The Hammers and stadium owner LLDC will go to the High Court in November to resolve their London Stadium capacity dispute. The disagreement concerns revenue from additional seating.
As revealed by the Daily Telegraph earlier today, West Ham United and London Legacy Development Corporation will meet in High Court in November to solve their months-long dispute regarding additional capacity of London Stadium.
While capacity increase was previously blocked for safety reasons, there is one more issue at stake: who gets revenue from these additional seats?
Photo: Daniel (cc: by)
At present West Ham sell 52,000 season tickets, leaving just 2,000 single-game tickets for other fans and 3,000 in the away enclosure. There's potential to release additional 9,000 seats and reach 66,000, however West Ham don't wish to share revenue with taxpayers. LLDC is convinced part of the profits should go to the public subsidiary.
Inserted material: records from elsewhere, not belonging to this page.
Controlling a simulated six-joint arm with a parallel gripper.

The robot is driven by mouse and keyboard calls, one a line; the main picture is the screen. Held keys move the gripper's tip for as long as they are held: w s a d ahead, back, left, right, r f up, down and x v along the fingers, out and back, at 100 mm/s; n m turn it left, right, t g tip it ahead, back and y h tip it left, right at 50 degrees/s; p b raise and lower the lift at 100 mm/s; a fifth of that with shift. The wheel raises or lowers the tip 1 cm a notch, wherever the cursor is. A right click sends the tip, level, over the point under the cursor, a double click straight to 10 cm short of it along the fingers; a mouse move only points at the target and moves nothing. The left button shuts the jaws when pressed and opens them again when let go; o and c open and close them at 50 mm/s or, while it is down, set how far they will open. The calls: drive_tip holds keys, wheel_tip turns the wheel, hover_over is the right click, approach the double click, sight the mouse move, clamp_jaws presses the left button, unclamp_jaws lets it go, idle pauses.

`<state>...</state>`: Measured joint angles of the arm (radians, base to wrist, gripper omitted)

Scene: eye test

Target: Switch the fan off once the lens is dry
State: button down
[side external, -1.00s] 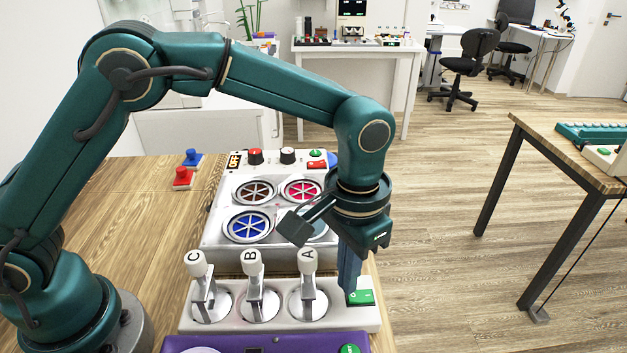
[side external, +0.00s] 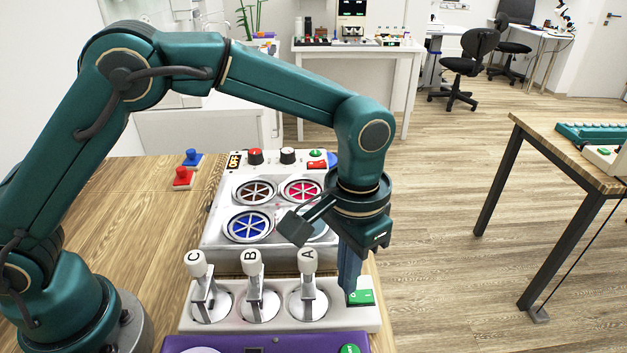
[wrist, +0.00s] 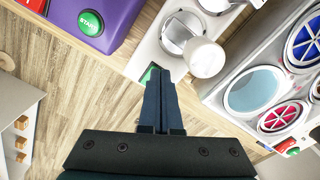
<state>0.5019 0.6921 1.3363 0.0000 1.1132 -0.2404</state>
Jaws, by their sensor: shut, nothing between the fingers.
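A white box with several round, grille-like openings (side external: 204,240) stands on the table; they look like fans, in brown (side external: 254,191), pink (side external: 300,190) and blue (side external: 248,226). A fourth, pale round opening (wrist: 254,91) shows no clear spokes in the wrist view and is partly hidden by my gripper in the side view. I cannot tell whether it is the lens. My gripper (side external: 348,288) is shut and empty, pointing down at a green rocker switch (side external: 364,297) on the lever panel (side external: 235,325). Its tips (wrist: 158,75) overlap the switch in the wrist view; contact is unclear.
Three white-knobbed levers, C (side external: 196,262), B (side external: 251,261) and A (side external: 307,260), stand left of my gripper. A purple box (side external: 300,344) with a green START button (wrist: 90,22) is in front.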

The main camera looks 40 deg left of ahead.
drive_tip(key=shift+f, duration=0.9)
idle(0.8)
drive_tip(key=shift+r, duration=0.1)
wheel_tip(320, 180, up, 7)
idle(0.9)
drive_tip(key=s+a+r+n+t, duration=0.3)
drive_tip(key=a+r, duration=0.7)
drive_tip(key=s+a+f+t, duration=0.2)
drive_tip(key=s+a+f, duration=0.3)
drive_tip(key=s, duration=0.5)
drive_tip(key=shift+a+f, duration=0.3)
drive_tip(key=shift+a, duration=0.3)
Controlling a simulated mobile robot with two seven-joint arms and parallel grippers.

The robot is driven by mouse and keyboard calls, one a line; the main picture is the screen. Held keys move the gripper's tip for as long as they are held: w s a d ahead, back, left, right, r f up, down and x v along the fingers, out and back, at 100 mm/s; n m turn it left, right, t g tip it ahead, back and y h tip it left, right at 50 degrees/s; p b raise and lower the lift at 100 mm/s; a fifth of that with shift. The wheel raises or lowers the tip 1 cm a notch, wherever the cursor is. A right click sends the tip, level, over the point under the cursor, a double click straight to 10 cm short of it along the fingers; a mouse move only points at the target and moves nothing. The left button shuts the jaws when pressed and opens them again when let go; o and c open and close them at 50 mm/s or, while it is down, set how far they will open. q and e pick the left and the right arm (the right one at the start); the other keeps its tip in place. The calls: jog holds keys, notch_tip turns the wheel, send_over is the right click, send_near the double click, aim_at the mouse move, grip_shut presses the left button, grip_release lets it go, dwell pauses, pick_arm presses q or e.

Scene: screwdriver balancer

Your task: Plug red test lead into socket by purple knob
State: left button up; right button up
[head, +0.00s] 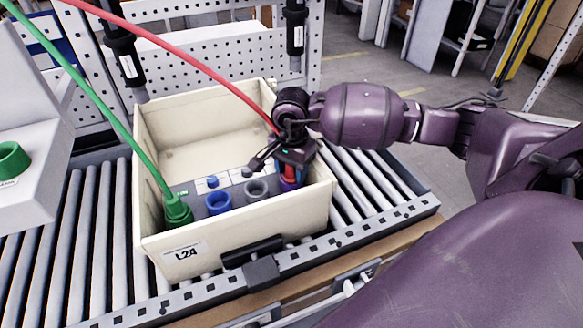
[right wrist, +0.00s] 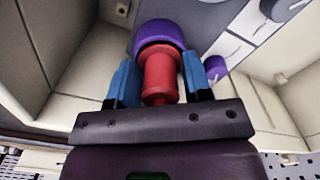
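The red test lead (head: 190,58) comes in from the upper left and runs down to my right gripper (head: 291,168). Its red plug (right wrist: 160,75) is between the blue fingers of my right gripper (right wrist: 162,85), which look closed against its sides. The plug's front end meets the purple ring of a socket (right wrist: 160,35); how deep it sits is hidden. The purple socket also shows in the head view (head: 288,185), under the gripper at the panel's right end. A purple knob (right wrist: 215,68) is beside it in the wrist view. My left gripper is out of view.
The panel lies in a cream crate (head: 290,222) labelled L24 on a roller conveyor (head: 95,240). A green lead's plug (head: 178,210) stands at the panel's left end. Blue (head: 218,202) and grey (head: 256,190) sockets lie between. The crate wall is close to my right gripper.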

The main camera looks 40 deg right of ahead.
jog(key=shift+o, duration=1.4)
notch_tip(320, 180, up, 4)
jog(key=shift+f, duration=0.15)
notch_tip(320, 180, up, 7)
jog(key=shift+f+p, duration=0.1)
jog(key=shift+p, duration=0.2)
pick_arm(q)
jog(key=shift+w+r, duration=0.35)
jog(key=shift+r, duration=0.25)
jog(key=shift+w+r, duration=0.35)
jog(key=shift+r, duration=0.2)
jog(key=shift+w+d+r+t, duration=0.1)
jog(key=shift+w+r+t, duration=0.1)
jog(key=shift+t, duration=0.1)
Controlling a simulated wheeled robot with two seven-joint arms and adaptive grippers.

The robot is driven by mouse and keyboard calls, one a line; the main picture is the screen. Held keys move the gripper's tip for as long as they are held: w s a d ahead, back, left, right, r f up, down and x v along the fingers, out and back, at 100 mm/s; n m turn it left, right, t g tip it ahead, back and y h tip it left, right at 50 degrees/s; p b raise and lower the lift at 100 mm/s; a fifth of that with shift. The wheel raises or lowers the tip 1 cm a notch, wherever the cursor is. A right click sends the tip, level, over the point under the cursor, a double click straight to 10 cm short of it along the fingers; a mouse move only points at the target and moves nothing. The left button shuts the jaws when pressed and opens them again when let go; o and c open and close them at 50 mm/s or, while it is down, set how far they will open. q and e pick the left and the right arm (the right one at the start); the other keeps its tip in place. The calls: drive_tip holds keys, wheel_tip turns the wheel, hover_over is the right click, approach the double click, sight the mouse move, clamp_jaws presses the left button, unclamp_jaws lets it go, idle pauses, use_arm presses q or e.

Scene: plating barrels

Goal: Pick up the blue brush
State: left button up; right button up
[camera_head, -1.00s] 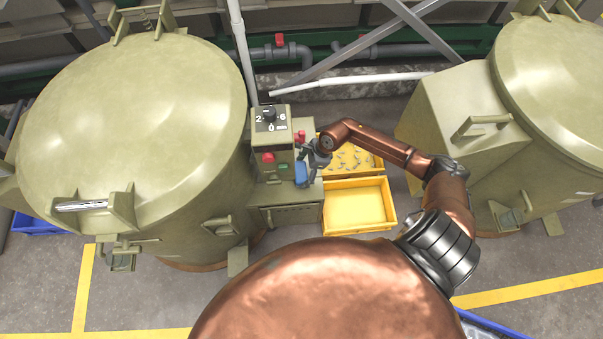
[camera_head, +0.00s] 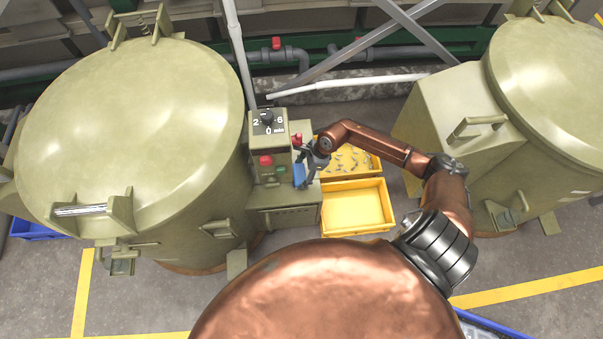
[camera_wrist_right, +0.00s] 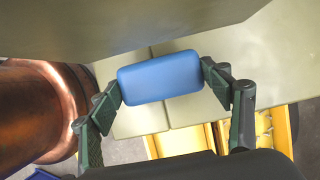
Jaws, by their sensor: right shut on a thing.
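The blue brush (camera_head: 299,174) is at the control box beside the left barrel, above its ledge. In the right wrist view it shows as a blue rounded block (camera_wrist_right: 160,78) between the two fingers. My right gripper (camera_head: 308,162) is shut on it, with one fingertip against each end; in the right wrist view the gripper (camera_wrist_right: 162,82) spans the block's length. I cannot tell whether the brush still touches the ledge. Its bristles are hidden. My left gripper is not in view.
The control box (camera_head: 268,135) has a dial and red and green buttons. Two yellow trays stand to its right: the rear tray (camera_head: 378,163) holds small metal parts, the front tray (camera_head: 357,207) is empty. Large barrels (camera_head: 130,130) (camera_head: 550,90) flank this area.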

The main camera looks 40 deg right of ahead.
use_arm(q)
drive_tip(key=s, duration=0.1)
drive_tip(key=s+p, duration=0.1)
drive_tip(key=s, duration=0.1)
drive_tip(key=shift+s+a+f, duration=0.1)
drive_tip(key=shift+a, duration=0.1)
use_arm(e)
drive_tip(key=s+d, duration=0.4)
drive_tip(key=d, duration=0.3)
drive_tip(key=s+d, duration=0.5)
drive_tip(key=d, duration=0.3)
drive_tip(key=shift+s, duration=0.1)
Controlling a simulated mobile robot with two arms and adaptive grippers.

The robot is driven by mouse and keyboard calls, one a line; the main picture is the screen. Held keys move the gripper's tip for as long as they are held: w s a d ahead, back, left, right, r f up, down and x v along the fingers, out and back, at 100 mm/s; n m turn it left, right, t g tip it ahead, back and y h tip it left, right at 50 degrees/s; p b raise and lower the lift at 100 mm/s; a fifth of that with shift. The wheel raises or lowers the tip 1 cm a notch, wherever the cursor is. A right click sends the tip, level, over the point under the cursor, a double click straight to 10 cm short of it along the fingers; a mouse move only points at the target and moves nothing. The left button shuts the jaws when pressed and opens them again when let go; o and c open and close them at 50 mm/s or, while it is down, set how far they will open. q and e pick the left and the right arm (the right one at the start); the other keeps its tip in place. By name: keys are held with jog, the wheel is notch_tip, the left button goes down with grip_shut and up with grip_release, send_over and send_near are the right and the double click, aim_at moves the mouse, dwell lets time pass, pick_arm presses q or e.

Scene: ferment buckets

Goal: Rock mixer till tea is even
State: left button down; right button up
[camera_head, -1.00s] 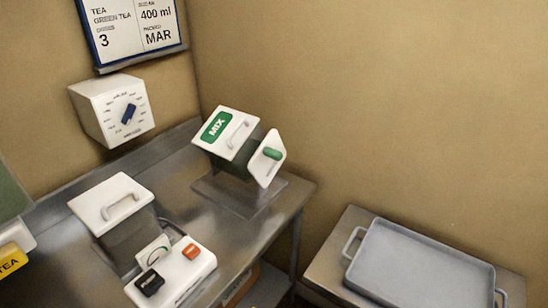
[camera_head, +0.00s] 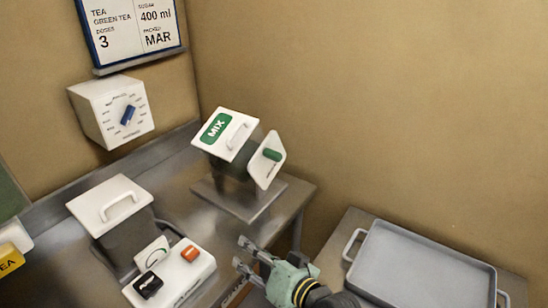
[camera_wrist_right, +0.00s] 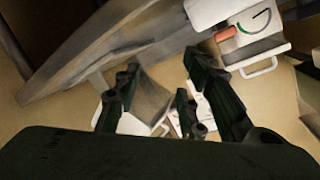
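The mixer (camera_head: 225,133) stands at the back right of the steel table, with a green MIX label and a grey handle on its white lid. A white side plate with a green knob (camera_head: 272,154) faces right. Its base plate (camera_head: 240,203) rests on the table. The tea inside is hidden. My right gripper (camera_head: 241,253) is open and empty near the table's front right edge, below and apart from the mixer. Its spread fingers also show in the right wrist view (camera_wrist_right: 160,90). My left gripper is out of view.
A white-lidded container (camera_head: 112,205) and a white control box with orange and black buttons (camera_head: 172,272) stand at the table's left. A dial box (camera_head: 112,110) and a sign (camera_head: 130,30) hang on the wall. A grey tray (camera_head: 420,270) lies on the right-hand stand.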

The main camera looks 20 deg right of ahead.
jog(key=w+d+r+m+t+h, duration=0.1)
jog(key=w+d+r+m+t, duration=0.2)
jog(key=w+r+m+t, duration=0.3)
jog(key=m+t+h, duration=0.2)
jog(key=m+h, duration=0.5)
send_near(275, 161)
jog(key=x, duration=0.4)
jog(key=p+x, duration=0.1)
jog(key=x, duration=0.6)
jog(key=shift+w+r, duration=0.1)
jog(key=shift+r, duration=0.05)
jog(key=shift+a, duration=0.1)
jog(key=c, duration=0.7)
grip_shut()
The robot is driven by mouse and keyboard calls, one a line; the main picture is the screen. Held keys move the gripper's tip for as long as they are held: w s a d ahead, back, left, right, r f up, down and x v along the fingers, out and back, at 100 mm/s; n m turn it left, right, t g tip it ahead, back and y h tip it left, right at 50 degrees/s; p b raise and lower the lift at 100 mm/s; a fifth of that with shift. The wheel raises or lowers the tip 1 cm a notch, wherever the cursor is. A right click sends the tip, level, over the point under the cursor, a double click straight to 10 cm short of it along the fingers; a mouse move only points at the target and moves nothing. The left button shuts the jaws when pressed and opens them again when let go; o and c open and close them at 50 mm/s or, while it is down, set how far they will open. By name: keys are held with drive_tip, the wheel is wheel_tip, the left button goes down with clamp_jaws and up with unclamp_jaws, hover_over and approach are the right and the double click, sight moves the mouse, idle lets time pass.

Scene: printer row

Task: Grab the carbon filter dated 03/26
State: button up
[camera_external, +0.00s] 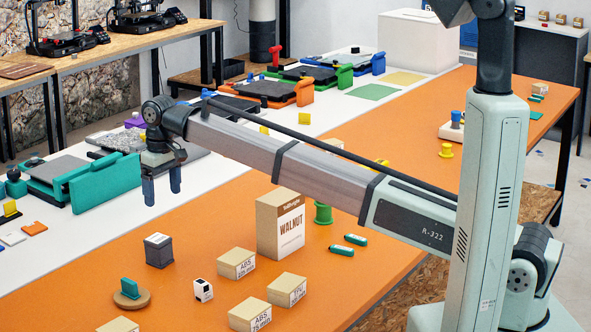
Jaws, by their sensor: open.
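A dark grey block (159,252) with a pale label on top stands on the orange table, front left; it may be a carbon filter. A small white box (203,290) with dark marks stands to its right and nearer the camera. No 03/26 date is legible on either, so I cannot tell which thing bears it. My gripper (162,193) points down with its two blue fingers apart and nothing between them. It hangs in the air, above the dark block in the picture and clear of it.
Several tan boxes marked ABS or similar (237,263) stand in front. A tall WALNUT box (281,224) and a green spool (323,213) stand right of the dark block. A teal piece on a round wooden base (131,294) is front left. Bare orange table (215,220) lies between.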

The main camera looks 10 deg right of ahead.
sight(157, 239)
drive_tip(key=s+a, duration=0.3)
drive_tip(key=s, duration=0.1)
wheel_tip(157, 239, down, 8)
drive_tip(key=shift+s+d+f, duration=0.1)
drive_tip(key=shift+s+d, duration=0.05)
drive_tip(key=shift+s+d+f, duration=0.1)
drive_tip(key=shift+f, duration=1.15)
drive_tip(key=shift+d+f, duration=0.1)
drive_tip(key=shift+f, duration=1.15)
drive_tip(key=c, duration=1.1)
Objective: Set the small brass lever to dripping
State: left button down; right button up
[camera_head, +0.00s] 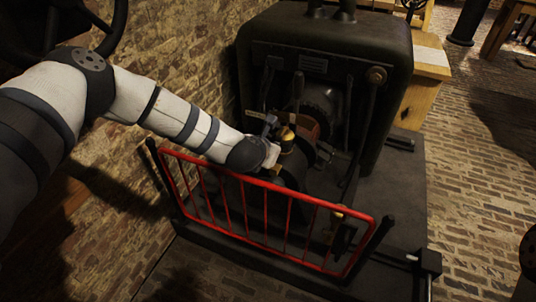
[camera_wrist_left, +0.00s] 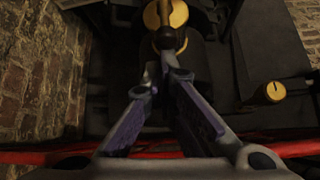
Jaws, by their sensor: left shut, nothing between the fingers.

The issue has surfaced before. In December Gerry Murphy, then acting chief executive of the LLDC, told a London Assembly budget monitoring sub-committee meeting: “There is a dispute about what the contract says in terms of capacity. We feel that if West Ham want more seats, they should commensurately pay more. It is subject to legal proceedings.”
Asked who would benefit from the money generated by additional seating, Murphy said: “West Ham’s argument is they would receive all of the extra revenue. We would contend we should get a share of that.”